There is no merit to this contention. The term "value" as used in § 70 sub. d(1) means services performed or tangible property. Kass v. Doyle, supra. The towing liens on which McAllister relies are not within these categories. Moreover, the vessels to which the liens would attach under 46 U.S.C. § 971 were not owned by the debtor but were time chartered. There is no indication that the existence of the liens affected the debtor's business in any way either before or after the filing of the petition or even that attempted foreclosure would have done so. Any extinction of maritime liens for towing services which resulted from the payments made to McAllister does not constitute "present fair equivalent value" within the meaning of § 70, sub. d(1) and the payments to McAllister do not come within the purview of that section.

Consolidated Edison urges that under § 60, sub. c of the Bankruptcy Act it is entitled to set off the $577.40 which the debtor owes it for the period from April 14 to May 23, 1958 against the payment of $532.67 made to it by the debtor in possession for the period from March 14 to April 14, 1958. This contention is also devoid of merit.

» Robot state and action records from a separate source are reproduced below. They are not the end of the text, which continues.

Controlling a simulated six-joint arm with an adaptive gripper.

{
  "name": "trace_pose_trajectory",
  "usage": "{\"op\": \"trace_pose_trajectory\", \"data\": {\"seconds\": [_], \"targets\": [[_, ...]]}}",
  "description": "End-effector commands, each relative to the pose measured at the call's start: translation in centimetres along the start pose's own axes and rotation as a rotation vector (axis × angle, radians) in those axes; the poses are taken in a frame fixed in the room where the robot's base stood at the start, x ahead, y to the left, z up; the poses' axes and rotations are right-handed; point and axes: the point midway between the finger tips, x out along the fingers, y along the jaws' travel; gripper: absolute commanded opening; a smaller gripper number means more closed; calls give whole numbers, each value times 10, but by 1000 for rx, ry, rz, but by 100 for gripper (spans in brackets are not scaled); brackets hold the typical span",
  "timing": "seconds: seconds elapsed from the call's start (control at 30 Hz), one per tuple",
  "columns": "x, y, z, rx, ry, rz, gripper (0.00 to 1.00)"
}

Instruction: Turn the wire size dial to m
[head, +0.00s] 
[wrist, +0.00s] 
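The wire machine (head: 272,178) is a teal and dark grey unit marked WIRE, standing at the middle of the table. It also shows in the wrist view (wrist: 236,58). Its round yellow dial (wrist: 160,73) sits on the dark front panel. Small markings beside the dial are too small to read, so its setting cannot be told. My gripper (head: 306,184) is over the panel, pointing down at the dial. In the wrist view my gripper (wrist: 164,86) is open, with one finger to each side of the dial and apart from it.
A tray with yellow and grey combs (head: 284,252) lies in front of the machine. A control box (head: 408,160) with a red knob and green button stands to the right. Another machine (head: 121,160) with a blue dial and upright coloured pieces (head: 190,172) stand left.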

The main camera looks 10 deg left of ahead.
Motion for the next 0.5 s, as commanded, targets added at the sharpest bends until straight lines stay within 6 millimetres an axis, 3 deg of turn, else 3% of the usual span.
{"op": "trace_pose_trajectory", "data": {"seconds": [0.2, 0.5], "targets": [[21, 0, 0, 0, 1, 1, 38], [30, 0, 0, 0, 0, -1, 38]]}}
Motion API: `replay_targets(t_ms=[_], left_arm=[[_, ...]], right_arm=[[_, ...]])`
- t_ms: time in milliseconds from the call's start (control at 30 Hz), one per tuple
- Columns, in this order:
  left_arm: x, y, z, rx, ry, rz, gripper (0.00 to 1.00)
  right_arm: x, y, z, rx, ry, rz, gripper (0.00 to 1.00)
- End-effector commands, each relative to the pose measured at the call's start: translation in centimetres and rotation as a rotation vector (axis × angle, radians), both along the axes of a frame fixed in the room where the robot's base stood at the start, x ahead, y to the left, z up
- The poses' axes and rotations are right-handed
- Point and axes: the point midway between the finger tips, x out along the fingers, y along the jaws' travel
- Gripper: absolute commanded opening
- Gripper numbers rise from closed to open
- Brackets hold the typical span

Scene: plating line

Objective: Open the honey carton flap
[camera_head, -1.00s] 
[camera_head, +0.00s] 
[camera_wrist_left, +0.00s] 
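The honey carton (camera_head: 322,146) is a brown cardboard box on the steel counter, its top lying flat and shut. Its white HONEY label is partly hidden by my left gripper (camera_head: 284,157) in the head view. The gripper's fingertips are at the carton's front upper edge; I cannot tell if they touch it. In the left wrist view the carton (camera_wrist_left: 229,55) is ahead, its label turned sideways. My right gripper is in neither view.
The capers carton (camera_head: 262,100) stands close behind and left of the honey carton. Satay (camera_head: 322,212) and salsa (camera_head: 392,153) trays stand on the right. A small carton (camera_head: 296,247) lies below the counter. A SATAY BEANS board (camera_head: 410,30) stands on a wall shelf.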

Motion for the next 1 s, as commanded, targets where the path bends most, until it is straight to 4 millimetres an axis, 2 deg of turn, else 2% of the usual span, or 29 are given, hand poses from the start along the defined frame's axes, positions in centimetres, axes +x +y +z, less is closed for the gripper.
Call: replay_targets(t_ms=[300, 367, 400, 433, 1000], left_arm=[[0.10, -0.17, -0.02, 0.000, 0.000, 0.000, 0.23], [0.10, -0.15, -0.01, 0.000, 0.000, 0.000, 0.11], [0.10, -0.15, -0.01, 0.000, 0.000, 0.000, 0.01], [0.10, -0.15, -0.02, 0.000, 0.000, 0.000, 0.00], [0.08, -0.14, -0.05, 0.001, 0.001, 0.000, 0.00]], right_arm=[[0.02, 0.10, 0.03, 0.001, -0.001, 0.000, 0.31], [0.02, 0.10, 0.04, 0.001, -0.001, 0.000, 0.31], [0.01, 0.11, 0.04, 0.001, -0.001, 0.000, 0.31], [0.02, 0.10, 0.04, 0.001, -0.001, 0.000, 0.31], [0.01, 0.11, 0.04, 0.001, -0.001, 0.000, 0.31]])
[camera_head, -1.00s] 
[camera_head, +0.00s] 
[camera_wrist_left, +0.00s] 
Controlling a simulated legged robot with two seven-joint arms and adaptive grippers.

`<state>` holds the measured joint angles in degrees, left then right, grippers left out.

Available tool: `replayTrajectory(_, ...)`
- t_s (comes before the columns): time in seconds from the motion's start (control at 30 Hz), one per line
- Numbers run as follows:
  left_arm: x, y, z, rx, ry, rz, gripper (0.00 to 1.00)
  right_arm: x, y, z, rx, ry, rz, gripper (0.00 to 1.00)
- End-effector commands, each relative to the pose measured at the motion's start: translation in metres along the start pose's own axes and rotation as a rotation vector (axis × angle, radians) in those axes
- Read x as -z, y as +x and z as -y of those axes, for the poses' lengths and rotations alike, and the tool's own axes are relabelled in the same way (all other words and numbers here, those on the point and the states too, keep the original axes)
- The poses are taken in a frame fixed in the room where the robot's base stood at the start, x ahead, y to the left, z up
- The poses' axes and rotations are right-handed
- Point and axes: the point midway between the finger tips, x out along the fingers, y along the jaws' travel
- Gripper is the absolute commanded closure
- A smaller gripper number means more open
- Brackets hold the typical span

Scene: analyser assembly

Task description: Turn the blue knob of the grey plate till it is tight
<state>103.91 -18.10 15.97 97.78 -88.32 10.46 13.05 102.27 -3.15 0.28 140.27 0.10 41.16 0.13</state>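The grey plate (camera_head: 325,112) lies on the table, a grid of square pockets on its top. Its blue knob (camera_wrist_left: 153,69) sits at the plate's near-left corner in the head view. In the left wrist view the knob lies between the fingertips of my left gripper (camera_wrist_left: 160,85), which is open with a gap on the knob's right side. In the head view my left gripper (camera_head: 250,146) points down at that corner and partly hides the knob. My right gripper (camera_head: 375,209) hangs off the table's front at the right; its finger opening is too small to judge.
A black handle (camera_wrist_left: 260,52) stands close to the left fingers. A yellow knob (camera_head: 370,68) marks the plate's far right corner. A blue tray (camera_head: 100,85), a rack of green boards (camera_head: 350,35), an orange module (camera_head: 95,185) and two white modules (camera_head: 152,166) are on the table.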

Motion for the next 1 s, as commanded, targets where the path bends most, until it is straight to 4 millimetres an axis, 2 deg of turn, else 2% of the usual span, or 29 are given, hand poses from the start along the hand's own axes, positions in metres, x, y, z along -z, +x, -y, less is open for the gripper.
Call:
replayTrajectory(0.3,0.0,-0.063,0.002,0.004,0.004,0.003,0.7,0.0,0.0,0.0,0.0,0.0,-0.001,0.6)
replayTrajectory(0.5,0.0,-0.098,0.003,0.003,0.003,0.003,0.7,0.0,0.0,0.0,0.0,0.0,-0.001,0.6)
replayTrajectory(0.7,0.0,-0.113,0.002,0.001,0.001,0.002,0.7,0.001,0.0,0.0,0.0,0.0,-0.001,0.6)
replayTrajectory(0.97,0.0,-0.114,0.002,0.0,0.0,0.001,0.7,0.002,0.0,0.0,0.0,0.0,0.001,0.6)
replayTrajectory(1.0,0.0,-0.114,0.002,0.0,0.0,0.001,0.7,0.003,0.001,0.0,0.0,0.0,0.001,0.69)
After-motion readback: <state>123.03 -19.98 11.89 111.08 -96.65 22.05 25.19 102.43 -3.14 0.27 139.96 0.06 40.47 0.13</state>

Apart from other considerations making § 60, sub. c inapplicable, the section applies only to further credits extended after the creditor was preferred. Here the *823 credit which Consolidated seeks to set off was extended before the preferential payment was made, not "afterward" as the statute requires.

The trustee's petition is granted in all respects. The cross-petition of McRoberts Protective Agency is in all respects denied.

Settle order on notice.


[1] § 70, sub. d. "After bankruptcy and either before adjudication or before a receiver takes possession of the property of the bankrupt, whichever first occurs

"(1) A transfer of any of the property of the bankrupt, other than real estate, made to a person acting in good faith shall be valid against the trustee if made for a present fair equivalent value or, if not made for a present fair equivalent value, then to the extent of the present consideration actually paid therefor, for which amount the transferee shall have a lien upon the property so transferred."